La primera pregunta viene cantada: ¿por qué no escribís cuentos?
–Yo me lo pregunto muchas veces...
Vos sabés que yo empecé escribiendo cuentos, como supongo que empieza casi todo
el mundo. No tengo copias, siquiera, pero debo de haber escrito unos diez
cuentos de juventud. Fue un inicio tardío. Muy influido por Cortázar, sobre
todo, por Poe, por Lovecraft y en menor medida por Hemingway. Yo intentaba
cuentos fantásticos.
Cuando
decís inicio tardío, ¿a qué te referís?
–A que yo empecé a escribir a los
veintidós, veintitrés años, cuando todavía vivía en Tandil. Esos cuentos que
digo son todos de Tandil. En Buenos Aires no escribí nada hasta que empecé Triste... Puedo decir, incluso, que
había descartado la literatura a raíz de mi fracaso en el cuento. Yo era un
gran lector de cuentos, y admirador incondicional de Quiroga, de Poe y sobre
todo de Maupassant. Ellos fueron mis maestros cuando empecé a leer. Por eso
digo “tardío”: porque yo empecé a leer libros sólo después de los veinte años,
y sentí el impacto de esos grandes cuentistas del realismo, y el impacto de
grandes novelistas, leídos muy dispersamente.
¿Tu camino
como novelista fue una elección o era un destino?
–Yo creo que lo encontré. Por
ejemplo, Cuarteles de invierno es
producto de la frustración de un cuento. Yo estaba en Bruselas, sin un centavo
encima, y un escritor italiano, Giovanni Arpino, a quien había conocido al
azar, me pidió un cuento para una revista que editaba en Milán, y ofreció
pagarme 100 dólares. Eso era, para mí, una fortuna. Me dije: “Tengo que ser capaz de escribir un cuento;
no puedo ser tan imbécil de perderme esto, habiendo escrito ya dos novelas e
intentado otros cuentos, y siendo un periodista bastante aceptable. Debería
poder escribir diez carillas con dignidad...”. Bueno, me senté, con ese
criterio mercantil: no se me podían escapar esos pesos que necesitaba
desesperadamente. Pero las diez carillas se me consumieron en la simple llegada
del tren a la estación. Bajaban del tren, se iban a la pensión, y ya estaban
las diez carillas. Y yo me perdía los 100 dólares. Bueno... me di cuenta de eso
con dolor, y tuve que escribirle a Arpino: “No
puedo, no sé cómo se hace, en diez carillas apenas han salido de la estación”.
¿Cuáles son
los cuentos que más admirás de los que has leído?
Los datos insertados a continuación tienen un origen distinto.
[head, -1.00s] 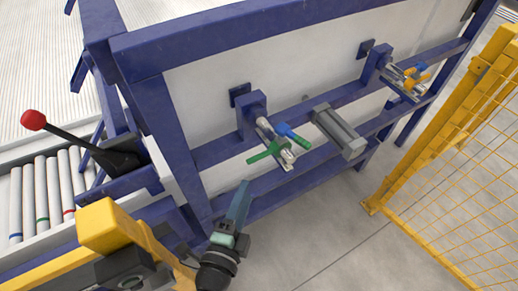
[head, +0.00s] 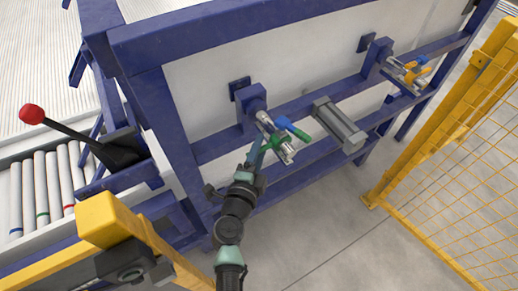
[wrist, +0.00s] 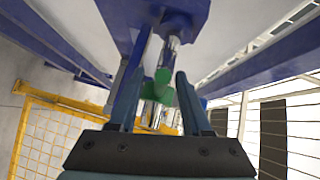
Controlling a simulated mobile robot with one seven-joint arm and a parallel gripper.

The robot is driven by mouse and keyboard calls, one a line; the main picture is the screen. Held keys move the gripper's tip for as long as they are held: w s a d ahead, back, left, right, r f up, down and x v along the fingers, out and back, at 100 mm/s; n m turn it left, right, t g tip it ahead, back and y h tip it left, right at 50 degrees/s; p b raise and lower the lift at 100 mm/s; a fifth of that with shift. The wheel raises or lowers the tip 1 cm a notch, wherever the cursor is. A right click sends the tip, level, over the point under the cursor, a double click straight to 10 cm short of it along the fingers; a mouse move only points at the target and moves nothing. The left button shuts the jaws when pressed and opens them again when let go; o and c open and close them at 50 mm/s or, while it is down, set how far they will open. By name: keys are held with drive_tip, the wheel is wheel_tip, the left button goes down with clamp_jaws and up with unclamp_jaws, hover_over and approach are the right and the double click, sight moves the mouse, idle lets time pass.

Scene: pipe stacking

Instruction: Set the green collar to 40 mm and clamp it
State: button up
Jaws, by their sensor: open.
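The green collar (head: 279,138) sits on a chrome rod that sticks out from a blue bracket on the frame. A lever with a blue end (head: 284,122) and a green grip (head: 302,135) is beside it. My gripper (head: 259,143) is open and reaches up to the collar from the near left, hiding part of it. In the wrist view the collar (wrist: 163,92) shows between my two open fingers, with the chrome rod (wrist: 173,50) beyond. I cannot tell whether either finger touches it. The scale reading cannot be made out.
A grey cylinder (head: 338,125) is mounted right of the collar. A second rod with orange and blue parts (head: 408,73) is farther right. Blue frame beams (head: 235,30) run above and below. A yellow mesh fence (head: 455,170) stands at right, and a red-knobbed lever (head: 33,115) at left.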

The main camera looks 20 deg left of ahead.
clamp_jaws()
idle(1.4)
–Fundamentalmente dos: “Babilonia revisitada”, de Scott
Fitzgerald, y “Bienvenido Bob”, de
Juan Carlos Onetti. También “El muerto”,
de Borges, y “El hombre muerto”, de
Quiroga.
¿Sentís
nostalgia del cuentista que decís no ser?
–¡No! Porque... ¿cómo te lo muestro
a vos, eh? ¿Cómo se lo muestro a Briante, a Blaisten? ¿Cómo espero el juicio de
cualquiera de ustedes, que sé que será lapidario? No, ni loco. Entonces, lo que
hago, si tengo que escribir un cuento, es disfrazarme de otra cosa. Y si vos me
decís “éste es un cuento de mierda”,
yo te diré “esperá, Mempo, esto no es un
cuento, no seamos tan exigentes, esto es un relato que se termina en unas pocas
carillas...”. Más que nostalgia, me duele haber perdido una batalla...
Acepto tu
confesión, y te hago una: en el fondo, no te creo. ¿Qué sabés si no vas a
escribir un cuento estupendo?
–No, esperá, además hay otra cosa:
yo soy un tipo que tiene muy pocas ideas argumentales. Y como vos sabés, para
mí y para algunos pocos narradores que vamos quedando, el argumento es muy
importante. Necesitamos una historia: sea de amor, sea de fútbol, de ciencia
ficción, hay que narrar una historia. Bueno, como yo tengo muy pocas historias
que quiero contar, soy terriblemente avaro con ellas. Cuando se me ocurre una,
me digo que o es una novela o será parte fragmentaria de una novela. Pero no
por eso dejo de pensar qué pasa, y qué es, el cuento dentro de esta sociedad. Y
por extensión, la narrativa.
¿Cómo sería
eso?
–Nosotros vivimos –y entiendo por
nosotros a quienes fuimos muy jóvenes a fines de los ’60 y principios de los
’70– una sociedad absolutamente distinta. Entre otras enormes caídas, una de
ellas arrastró a gran parte de la literatura, y a gran parte de aquellos
lectores que sabían mucho de literatura y que admiraban a grandes escritores.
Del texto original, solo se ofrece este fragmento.